Film Review: Prometheus

Prometheus HeaderAfter seeing Prometheus it is easy to find meaning in why they chose this name for the film (and ship).  For those of you who don’t know about this titan in Greek mythology, Prometheus stole fire from the gods to give to humans, something that he was torturously punished for.  And here, we have a group of people traveling through space looking for knowledge to further their understanding of the universe and life.  Comparison drawn, now time for these people to suffer.

As far as a synopsis goes that was pretty light, but as fellow HST writer Zac would tell you, “vagueness is your friend.”  What I can say is that whether you are a fan of Ridley Scott’s previous work or not, you will be on equal footing.  Prometheus does take place in the same universe as Alien, but we have a stand-alone story here that doesn’t really connect to the other films enough to dub it a prequel.  There is no need to even know who Ripley is, but I am going to suggest a decent level of interest in sci-fi as a prerequisite.  And the willingness to not quite understand exactly what happened and why.

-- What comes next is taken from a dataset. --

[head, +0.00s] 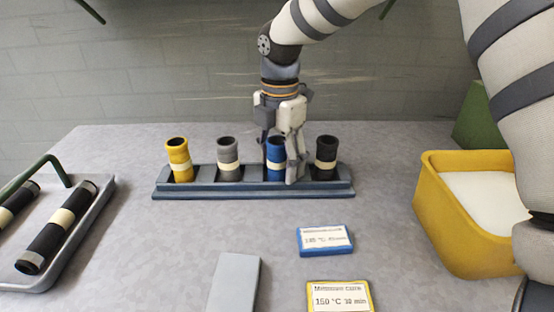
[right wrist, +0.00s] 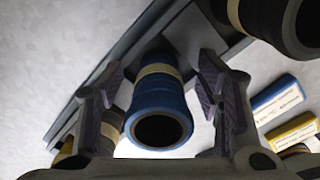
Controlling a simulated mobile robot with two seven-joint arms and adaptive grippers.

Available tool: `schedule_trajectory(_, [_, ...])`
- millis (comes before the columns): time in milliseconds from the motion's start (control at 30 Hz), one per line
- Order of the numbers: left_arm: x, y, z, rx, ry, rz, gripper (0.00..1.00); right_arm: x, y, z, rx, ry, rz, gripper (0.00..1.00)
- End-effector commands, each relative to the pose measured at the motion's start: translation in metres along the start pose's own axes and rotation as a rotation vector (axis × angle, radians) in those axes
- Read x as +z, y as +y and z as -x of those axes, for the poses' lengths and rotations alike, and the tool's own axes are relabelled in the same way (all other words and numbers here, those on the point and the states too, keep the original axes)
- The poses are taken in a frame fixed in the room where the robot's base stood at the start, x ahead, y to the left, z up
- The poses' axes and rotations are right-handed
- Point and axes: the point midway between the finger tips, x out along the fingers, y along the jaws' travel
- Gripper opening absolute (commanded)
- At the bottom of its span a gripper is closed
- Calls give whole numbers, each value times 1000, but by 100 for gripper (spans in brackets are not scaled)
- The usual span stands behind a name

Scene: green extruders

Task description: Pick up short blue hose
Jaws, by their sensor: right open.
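The short blue hose (head: 276,157) stands upright in the rack (head: 254,190), third from the left, with a cream band around it. My right gripper (head: 284,170) comes down over it from above, and its fingers partly cover the hose. In the right wrist view the blue hose (right wrist: 160,112) shows its open end between the two open fingers, one on each side. A gap shows between hose and fingers, so the gripper is apart from it. My left gripper is not in view.
Yellow (head: 179,160), grey (head: 228,160) and black (head: 326,158) hoses share the rack. A tray (head: 95,220) with long black hoses lies left. A yellow bin (head: 440,220) with white contents stands right. Blue (head: 324,240) and yellow (head: 340,296) cards and a grey block (head: 235,284) lie in front.

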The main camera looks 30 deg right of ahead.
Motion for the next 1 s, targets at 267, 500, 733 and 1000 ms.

As I came out of my screening I heard a lot of complaints that it was a challenge to care for the wellbeing of these characters, and I will say that where you fall on agreeing with this comment or not will rely on your connection to Noomi Rapace, seeing as she is the closest to an emotional center as we will get.  Other than with her performance in the original Girl with the Dragon Tattoo (I have yet to see its sequels), I have been waiting for her to break out into a full-blown actress.  Sherlock Holmes: A Game of Shadows didn’t do it for me, and based on her character in the beginning here I was afraid this was going to go the same way based on her character and some cheap emotional tricks to pull at our heartstrings.  However, when she finally gets her first “action” sequence in this I found myself in her corner with no plans to leave it.

This may not be enough to care for these characters on the whole, but that is not to say that they don’t make the movie what it is.  I’m pointing a finger at you, Michael Fassbender.  As the man that seemingly does no wrong, Fassbender continues his great film career playing a completely engrossing Arian cyborg.  As the ship travels through space he is alone as the rest of the crew sleeps, and one of the first things we witness him do is take a hook shot while riding a bike.  Something that can easily be laughed off as nothing more than that, yet this image would haunt me for some reason throughout the rest of the film because of its childishness.  From then on out, I made it my mission to understand the motivation of this character, something a cyborg shouldn’t even have.  Yet I continued to be fascinated by his fearless curiosity that mirrors the lead scientists on this team in their journey to learn, even though now I still don’t quite know what was going on with him.

I know that may not sound too exciting, but I really don’t want to get too into the elements and story of the film.  Just know that there are the sci-fi and “horror” elements that drew you to the world of Alien years ago.  Heck, you may very well be disappointed when you leave the theater, but I still beg you to consider going if you need a push.  The visual and practical effects are stunning (as is the 3D), and Prometheus will undoubtedly lead to many conversations with your fellow viewers.  But if anything, do it for Fassbender.